Trusts are so flexible that one person can fill all three roles simultaneously, which can have distinct advantages. For estate planning purposes, however, the grantor, trustee, and beneficiary are usually separate people. The purpose of a trust fund is multifold and packed with several perks:

      • Tax benefits: Trusts are used over gifts to avoid gift taxes. Trust distributions based on the income of a trust are still taxed (either based on the trust’s own individual tax rate or the grantor’s income tax rate), but there are distinct tax advantages to distributing wealth through a trust fund, both before and after death.
      • Protection: Trusts protect the beneficiary from overspending or using their funds recklessly. Trust funds designed to give grandchildren or children a better start in life, for example, are designated towards tuition costs, managing the costs of inherited illnesses, or providing capital for a business once the beneficiary has finished their studies. They provide the grantor with much more control over how and when their contents should be distributed and for what purpose.
      • Ongoing transfers: The day-to-day management of a trust fund is handled by either the grantor or the trustee (and then just by the trustee, after the grantor’s death). The trustee can be an investment company, a bank, an attorney, or a friend. Generally, the trustee should be knowledgeable about the management of financial instruments. It is their fiduciary duty to adhere to the grantor’s wishes, manage the trust fund accordingly, and eventually distribute it. The trustee also bears a fiduciary responsibility towards the beneficiary. Every measure they take while managing trust increases the trust’s value and acts in the trustee's best interests.
      • Intensions: Trusts provide a degree of protection from the public nature of the probate process. Anything not distributed after death through a trust or similar estate planning instrument must go through probate.

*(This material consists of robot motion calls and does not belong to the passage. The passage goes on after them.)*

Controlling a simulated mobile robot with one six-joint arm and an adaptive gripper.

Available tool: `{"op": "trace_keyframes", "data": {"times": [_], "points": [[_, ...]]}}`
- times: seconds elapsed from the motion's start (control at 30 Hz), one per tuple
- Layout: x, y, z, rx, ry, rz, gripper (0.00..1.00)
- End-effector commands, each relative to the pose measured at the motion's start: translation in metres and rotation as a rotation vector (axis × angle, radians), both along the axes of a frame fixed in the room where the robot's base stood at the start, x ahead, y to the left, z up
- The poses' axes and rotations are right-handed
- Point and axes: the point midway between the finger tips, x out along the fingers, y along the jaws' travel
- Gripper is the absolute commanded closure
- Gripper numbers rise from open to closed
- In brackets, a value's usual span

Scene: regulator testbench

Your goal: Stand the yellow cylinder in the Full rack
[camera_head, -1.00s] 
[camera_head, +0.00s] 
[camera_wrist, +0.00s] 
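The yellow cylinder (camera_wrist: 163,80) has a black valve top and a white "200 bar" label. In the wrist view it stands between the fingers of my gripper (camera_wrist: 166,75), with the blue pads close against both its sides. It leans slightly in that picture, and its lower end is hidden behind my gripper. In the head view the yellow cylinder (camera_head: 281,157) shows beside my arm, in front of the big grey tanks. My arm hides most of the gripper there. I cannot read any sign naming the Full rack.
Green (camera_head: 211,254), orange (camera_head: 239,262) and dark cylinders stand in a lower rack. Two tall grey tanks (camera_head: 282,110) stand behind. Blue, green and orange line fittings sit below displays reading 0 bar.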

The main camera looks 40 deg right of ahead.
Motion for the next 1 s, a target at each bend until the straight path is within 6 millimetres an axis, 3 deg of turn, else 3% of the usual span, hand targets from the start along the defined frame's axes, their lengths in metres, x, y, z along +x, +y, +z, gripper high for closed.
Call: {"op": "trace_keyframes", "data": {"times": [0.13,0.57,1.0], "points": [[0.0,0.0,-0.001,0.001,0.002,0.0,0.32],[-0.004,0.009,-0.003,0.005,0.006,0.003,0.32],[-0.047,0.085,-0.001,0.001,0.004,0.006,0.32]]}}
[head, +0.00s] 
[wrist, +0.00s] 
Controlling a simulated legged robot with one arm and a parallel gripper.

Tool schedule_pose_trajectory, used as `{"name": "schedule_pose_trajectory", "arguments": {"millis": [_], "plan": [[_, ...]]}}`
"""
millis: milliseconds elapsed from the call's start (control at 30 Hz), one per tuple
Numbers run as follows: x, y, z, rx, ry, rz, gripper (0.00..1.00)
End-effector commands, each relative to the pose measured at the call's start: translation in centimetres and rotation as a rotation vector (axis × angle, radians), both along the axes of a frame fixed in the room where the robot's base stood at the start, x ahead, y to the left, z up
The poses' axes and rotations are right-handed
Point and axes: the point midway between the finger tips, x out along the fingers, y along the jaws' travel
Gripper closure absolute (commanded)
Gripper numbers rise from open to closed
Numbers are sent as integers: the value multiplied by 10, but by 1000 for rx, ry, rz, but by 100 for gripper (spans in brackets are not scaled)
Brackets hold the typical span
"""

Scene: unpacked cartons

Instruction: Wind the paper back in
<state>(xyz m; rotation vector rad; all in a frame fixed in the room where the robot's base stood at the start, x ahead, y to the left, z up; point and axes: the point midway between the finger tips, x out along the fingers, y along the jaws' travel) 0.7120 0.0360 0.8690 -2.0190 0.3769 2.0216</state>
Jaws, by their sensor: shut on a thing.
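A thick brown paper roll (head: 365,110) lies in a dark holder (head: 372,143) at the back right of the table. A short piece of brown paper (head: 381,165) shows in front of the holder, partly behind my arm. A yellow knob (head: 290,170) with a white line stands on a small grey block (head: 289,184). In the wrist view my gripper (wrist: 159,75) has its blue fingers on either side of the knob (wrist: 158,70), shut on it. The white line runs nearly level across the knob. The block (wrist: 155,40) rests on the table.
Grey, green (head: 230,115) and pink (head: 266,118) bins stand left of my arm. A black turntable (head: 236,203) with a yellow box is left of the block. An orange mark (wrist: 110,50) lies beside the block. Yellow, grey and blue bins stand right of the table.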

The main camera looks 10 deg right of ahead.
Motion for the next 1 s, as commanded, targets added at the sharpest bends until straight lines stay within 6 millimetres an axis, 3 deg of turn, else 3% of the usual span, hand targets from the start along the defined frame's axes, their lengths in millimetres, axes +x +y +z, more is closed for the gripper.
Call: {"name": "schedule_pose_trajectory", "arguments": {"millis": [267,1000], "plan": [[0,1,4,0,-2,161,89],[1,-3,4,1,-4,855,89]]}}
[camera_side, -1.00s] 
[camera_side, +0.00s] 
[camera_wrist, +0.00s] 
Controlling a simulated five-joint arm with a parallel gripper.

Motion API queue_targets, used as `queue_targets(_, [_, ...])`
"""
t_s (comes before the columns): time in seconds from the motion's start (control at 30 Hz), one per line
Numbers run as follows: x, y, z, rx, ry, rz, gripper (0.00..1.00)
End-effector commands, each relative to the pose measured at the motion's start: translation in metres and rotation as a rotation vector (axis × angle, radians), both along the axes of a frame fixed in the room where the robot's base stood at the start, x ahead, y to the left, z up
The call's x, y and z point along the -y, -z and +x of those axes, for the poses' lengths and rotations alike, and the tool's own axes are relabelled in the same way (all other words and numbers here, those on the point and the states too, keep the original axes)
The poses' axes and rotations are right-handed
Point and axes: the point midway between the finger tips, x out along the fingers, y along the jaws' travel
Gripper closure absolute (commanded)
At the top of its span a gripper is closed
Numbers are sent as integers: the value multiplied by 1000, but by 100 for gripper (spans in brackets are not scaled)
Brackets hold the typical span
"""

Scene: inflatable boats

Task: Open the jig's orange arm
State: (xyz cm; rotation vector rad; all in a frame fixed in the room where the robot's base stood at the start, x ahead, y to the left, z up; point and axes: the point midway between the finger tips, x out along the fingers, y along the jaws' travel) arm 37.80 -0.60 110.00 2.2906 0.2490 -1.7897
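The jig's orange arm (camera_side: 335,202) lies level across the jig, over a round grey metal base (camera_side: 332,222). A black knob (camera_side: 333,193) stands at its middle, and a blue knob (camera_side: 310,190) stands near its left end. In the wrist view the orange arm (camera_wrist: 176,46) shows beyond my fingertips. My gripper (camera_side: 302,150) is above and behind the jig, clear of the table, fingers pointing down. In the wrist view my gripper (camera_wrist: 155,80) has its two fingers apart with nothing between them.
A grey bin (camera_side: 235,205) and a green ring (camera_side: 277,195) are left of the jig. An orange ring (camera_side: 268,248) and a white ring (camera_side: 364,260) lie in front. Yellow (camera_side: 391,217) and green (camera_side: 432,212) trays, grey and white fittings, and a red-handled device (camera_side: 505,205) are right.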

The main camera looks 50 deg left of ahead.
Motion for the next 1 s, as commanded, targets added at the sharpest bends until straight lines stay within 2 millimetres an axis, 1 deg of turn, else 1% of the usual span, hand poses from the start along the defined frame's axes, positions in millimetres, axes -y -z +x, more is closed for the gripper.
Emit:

The Different Types of Trust Funds

Trust funds can be designed and set up in different ways. The most defining characteristic is whether a trust is revocable or irrevocable.

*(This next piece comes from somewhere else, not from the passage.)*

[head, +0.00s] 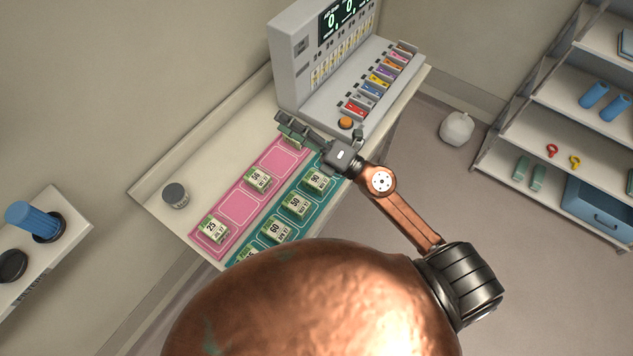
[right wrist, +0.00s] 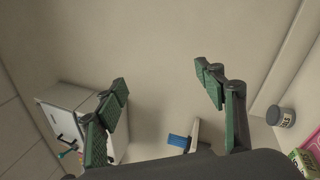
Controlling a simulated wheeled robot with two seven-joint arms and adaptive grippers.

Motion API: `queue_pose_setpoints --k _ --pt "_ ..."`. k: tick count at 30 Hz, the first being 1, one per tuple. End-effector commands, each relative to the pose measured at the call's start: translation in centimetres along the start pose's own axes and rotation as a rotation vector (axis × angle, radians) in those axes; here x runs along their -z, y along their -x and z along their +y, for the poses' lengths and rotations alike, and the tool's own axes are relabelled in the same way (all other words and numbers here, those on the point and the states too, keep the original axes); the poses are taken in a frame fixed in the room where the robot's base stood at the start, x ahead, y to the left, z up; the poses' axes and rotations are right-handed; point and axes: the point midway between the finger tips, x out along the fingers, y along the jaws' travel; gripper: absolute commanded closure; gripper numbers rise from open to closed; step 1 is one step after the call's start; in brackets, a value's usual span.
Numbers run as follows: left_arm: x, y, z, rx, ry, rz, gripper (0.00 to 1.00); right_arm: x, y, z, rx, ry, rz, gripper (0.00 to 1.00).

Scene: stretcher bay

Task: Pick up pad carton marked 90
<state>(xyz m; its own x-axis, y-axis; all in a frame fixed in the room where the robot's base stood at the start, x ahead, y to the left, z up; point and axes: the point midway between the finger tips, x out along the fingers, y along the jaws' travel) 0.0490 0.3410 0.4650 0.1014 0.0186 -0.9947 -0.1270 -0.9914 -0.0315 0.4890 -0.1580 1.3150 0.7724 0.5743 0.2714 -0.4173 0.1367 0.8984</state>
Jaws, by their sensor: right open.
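The pad carton marked 90 (head: 317,181) is a small green and white box. It lies on the teal mat (head: 310,212) in the head view, at the far end of its row. My right gripper (head: 287,124) is beyond the carton and up to its left, over the far end of the pink mat (head: 238,207). In the right wrist view its two fingers (right wrist: 161,75) are spread with nothing between them. The carton marked 90 is not identifiable in that view. My left gripper is not in view.
Cartons marked 50 (head: 297,204) and 60 (head: 276,231) share the teal mat. Cartons marked 56 (head: 258,179) and 25 (head: 215,229) lie on the pink mat. A grey jar (head: 175,195) stands left. A display machine (head: 297,62) stands behind. My right arm passes close to the carton marked 90.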

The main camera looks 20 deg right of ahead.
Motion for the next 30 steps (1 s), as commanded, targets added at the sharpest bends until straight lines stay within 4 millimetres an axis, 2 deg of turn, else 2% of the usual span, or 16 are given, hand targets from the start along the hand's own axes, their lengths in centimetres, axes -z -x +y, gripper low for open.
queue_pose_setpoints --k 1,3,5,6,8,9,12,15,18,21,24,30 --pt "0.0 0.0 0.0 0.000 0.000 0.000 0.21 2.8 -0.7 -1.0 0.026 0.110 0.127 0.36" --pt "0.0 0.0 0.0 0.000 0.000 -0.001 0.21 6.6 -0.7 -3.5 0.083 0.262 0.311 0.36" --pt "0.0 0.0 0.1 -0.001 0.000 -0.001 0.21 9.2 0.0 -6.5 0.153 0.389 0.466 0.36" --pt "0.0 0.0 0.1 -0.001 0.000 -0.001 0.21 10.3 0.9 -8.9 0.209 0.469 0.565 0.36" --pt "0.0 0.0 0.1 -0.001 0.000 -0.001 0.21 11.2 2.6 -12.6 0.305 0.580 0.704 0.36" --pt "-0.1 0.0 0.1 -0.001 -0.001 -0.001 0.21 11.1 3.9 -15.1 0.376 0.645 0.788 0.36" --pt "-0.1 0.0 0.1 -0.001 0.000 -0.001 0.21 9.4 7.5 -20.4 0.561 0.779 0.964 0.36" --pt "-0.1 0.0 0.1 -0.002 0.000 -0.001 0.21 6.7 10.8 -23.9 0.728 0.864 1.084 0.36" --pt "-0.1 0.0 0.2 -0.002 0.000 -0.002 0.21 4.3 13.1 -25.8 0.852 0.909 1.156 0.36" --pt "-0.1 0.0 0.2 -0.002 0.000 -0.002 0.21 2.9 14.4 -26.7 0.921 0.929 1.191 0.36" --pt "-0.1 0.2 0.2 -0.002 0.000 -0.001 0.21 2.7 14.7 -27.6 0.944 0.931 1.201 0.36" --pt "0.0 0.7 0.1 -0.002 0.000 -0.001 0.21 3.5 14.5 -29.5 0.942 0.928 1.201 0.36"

Revocable vs. Irrevocable Trusts

      • Revocable trusts are easily amended and usually include more control and involvement from the grantor.
      • Irrevocable trusts are, as the name implies, nigh impossible to amend. They can be changed or revoked through a process that requires each party’s consent. Still, these trusts are generally meant to be set in stone to gain more significant tax benefits due to being further separated from the grantor.

Purpose Trusts

      • Asset protection trusts are a form of irrevocable trust designed to protect assets from creditors and even insolvency. For debt and taxes, the grantor is locked out of the assets included in an asset protection trust, and it is a wholly separate entity.
      • Blind trusts are a form of a trust fund set up for oneself. These are usually created to avoid public concern regarding conflicts of interest, especially when an industry professional takes charge of a non-profit or charitable organization or enters politics. In a blind trust, the grantor funds any assets that may be a conflict of interest into a trust to be managed by an independent and neutral trustee, without any input or knowledge of how the trust will be managed.
      • Charitable trusts provide a dual purpose of distributing a cut to the beneficiary and distributing a fixed amount or percentage to a charitable organization (or multiple charities) each year, usually for tax purposes.
      • Other types of trusts exist, including ones designed to hold and manage land for investors, ones funded by life insurance policies or IRA remainders to reduce a grantor’s estate tax liabilities, trusts set up to finance the care of a special needs relative without leaving them ineligible for government benefits, and more.

The flexibility of trust is astounding, to the degree that you should always thoroughly review your options with an estate planning professional before drafting your first trust document. Your circumstances and finances may be best reflected by a hand-crafted, individualized trust fund rather than an archetypal template.

How Trusts Are Created in California

To get started, you must draft a trust document with a legal professional to fund and amend account details, deeds, and ownership to reflect their new status under the trust document. Simply creating a list of assets to add to the trust does not transfer them.

Funding the trust itself can be time-consuming yet is a critical step. The creation of the trust document outlines the purpose and function of the trust and those involved. Drafting this document with an experienced professional's help is a must, as it might otherwise backfire. Trusts must be individualized to be effective.

While creating a trust itself is not very expensive (depending on who you go to for help), maintaining a trust does have its share of costs, especially to the trustee. Under the California Probate Code, these trustee fees are meant to be “reasonable,” but this definition is rather vague. Trustee compensation is usually negotiated between the grantor and trustee during the trust’s creation.